start AVAILABLE RECORDS

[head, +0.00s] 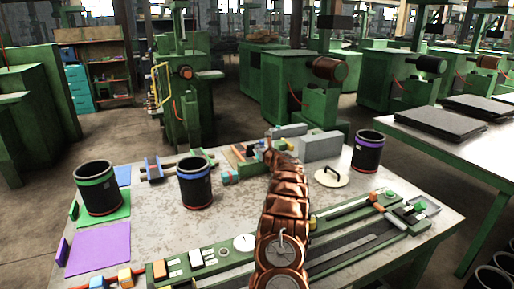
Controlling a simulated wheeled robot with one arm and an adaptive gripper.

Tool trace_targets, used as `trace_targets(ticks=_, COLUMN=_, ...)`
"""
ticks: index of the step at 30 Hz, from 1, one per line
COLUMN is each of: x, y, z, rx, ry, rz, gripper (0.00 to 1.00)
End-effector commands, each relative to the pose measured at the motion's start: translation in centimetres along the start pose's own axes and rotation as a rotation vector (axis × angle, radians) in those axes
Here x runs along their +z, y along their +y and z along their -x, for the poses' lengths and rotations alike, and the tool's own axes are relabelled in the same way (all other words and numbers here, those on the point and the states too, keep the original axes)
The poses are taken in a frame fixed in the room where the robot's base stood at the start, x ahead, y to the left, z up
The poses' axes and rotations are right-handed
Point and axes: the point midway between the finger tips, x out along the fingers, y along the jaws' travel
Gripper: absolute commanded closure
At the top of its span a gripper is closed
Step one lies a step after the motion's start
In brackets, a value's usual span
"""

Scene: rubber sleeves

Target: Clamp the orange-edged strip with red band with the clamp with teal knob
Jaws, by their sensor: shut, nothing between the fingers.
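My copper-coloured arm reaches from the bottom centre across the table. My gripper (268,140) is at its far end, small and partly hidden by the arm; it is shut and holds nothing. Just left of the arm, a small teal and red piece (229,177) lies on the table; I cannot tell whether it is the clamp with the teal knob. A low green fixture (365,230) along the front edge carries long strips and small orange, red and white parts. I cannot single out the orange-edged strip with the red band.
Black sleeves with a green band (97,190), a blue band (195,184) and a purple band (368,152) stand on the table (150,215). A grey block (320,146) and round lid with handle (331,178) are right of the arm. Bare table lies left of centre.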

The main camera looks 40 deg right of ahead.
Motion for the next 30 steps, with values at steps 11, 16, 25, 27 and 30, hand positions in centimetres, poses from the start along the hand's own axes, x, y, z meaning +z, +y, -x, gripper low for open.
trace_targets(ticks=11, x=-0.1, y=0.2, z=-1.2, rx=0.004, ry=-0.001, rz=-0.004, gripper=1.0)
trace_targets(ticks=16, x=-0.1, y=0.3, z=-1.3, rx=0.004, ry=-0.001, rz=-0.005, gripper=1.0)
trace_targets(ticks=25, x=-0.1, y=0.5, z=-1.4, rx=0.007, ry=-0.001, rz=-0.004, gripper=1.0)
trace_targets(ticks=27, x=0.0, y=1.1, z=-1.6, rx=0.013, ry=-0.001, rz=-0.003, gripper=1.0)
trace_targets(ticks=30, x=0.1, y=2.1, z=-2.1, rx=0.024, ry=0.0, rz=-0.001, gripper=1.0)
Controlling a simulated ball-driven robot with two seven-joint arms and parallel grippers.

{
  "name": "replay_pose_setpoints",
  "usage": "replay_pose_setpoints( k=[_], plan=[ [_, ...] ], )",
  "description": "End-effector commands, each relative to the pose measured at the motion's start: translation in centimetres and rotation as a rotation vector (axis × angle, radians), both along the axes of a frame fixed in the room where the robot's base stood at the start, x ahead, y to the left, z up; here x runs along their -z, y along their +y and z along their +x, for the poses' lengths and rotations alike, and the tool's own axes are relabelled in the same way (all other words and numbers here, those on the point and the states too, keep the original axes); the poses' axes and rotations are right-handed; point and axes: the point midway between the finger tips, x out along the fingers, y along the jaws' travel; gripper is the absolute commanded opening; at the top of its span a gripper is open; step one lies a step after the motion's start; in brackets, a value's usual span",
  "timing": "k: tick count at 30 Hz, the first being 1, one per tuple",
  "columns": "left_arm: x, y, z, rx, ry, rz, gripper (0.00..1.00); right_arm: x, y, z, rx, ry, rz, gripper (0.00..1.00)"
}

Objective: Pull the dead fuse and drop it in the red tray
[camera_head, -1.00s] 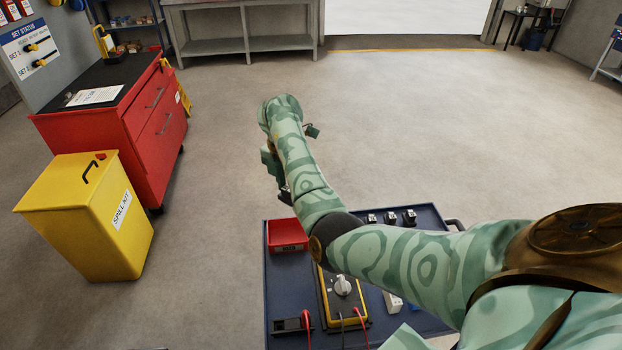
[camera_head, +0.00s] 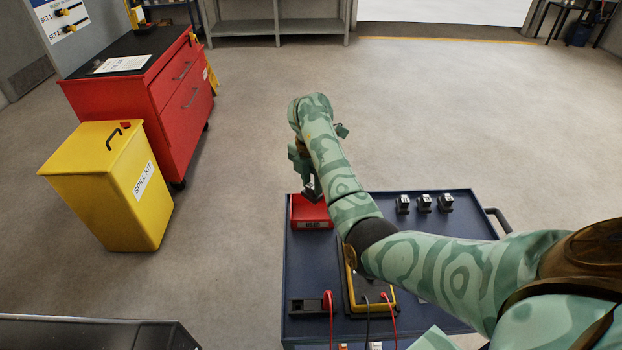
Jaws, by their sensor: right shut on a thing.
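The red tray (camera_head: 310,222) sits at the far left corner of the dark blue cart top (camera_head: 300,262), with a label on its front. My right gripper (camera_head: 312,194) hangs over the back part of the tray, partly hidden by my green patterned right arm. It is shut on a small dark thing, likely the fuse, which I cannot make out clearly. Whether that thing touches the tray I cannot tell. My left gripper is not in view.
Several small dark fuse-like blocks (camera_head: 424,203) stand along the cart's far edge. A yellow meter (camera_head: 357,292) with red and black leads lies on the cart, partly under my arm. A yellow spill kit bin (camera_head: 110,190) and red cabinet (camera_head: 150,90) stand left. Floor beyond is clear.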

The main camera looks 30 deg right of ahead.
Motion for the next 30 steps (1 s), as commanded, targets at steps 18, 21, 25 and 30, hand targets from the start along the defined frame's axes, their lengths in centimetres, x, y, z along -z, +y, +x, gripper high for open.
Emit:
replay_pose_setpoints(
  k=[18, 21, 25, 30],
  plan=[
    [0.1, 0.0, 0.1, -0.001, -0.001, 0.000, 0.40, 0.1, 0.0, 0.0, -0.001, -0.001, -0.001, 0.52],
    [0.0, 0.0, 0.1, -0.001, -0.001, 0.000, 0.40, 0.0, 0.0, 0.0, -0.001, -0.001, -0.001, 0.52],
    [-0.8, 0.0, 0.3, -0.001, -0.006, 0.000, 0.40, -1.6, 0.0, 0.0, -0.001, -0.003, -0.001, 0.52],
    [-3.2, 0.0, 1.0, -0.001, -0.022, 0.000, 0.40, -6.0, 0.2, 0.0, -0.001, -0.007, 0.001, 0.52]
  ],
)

end AVAILABLE RECORDS
start AVAILABLE RECORDS

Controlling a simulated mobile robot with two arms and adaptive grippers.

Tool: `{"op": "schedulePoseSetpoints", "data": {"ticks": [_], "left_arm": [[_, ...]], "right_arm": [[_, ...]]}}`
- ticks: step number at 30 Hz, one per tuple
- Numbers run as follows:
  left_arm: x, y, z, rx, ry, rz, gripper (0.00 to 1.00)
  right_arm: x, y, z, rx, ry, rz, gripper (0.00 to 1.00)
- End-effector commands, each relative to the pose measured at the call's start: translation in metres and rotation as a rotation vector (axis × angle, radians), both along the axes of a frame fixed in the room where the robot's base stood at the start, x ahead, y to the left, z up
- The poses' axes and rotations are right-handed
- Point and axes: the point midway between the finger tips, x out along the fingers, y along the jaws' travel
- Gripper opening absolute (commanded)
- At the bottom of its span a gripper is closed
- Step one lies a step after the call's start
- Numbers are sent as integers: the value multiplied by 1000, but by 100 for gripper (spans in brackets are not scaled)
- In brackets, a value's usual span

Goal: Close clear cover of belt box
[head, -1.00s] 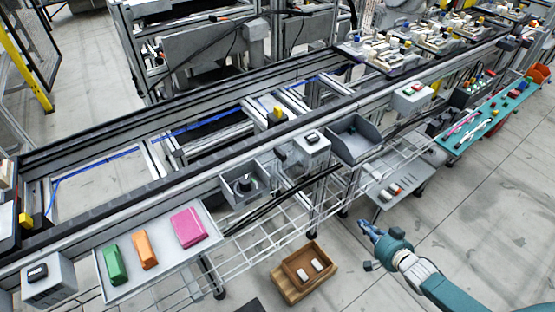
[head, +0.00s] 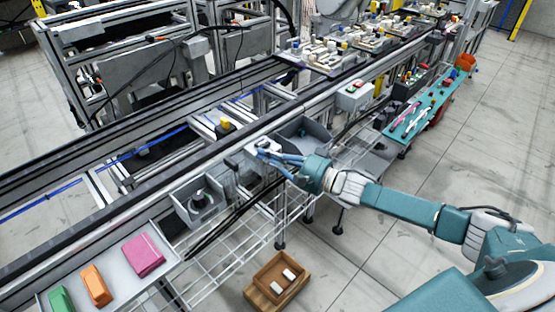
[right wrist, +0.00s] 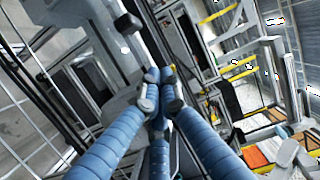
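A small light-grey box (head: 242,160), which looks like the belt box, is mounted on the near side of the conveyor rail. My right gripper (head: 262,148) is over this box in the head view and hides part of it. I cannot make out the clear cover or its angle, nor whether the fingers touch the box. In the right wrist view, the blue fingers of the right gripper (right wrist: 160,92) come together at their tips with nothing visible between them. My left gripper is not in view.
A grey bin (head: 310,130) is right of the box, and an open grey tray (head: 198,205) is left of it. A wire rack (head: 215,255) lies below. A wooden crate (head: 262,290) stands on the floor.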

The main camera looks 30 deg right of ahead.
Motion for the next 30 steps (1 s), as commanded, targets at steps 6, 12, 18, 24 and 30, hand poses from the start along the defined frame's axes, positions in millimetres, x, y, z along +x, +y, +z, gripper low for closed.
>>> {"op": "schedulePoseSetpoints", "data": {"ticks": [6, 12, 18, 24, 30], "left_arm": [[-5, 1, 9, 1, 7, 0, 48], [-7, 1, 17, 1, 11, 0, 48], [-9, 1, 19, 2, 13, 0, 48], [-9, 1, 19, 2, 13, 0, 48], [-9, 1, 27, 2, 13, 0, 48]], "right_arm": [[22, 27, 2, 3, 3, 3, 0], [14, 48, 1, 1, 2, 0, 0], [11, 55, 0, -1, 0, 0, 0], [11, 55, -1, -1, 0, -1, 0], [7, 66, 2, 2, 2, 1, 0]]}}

end AVAILABLE RECORDS
start AVAILABLE RECORDS

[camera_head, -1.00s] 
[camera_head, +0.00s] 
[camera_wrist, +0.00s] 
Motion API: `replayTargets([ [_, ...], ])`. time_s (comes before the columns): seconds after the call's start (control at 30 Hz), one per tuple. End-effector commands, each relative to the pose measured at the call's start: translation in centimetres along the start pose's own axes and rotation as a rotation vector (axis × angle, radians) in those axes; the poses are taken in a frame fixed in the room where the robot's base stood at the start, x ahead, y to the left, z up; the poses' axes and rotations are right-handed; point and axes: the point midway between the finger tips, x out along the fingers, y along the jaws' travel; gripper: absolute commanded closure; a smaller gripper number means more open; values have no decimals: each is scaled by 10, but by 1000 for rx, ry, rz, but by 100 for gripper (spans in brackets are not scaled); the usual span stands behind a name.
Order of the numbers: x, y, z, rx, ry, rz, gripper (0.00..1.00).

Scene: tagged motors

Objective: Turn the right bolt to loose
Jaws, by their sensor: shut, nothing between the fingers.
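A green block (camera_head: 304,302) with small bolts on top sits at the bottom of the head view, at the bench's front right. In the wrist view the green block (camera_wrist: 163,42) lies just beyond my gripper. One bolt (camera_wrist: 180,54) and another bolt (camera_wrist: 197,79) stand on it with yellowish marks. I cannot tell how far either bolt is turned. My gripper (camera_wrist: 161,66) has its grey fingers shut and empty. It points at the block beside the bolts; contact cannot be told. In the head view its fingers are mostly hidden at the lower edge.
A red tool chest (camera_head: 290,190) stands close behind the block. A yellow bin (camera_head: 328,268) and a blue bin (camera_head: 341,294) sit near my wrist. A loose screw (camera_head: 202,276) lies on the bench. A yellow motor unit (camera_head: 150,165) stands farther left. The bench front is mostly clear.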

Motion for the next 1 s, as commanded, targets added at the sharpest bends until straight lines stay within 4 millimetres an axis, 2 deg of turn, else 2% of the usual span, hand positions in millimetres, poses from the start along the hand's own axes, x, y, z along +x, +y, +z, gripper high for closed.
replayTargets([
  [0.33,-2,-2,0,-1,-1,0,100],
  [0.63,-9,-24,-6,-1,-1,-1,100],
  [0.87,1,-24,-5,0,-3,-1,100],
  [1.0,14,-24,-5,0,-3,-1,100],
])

end AVAILABLE RECORDS

Extract exactly the run of lines beginning at the line with "At the top of its span a gripper is closed" and ending at the line with "Target: Clamp the", including both ends and nothing beyond them.

*TASK RESPONSE*.
At the top of its span a gripper is closed
Step one lies a step after the motion's start
In brackets, a value's usual span
"""

Scene: rubber sleeves

Target: Clamp the orange-edged strip with red band with the clamp with teal knob

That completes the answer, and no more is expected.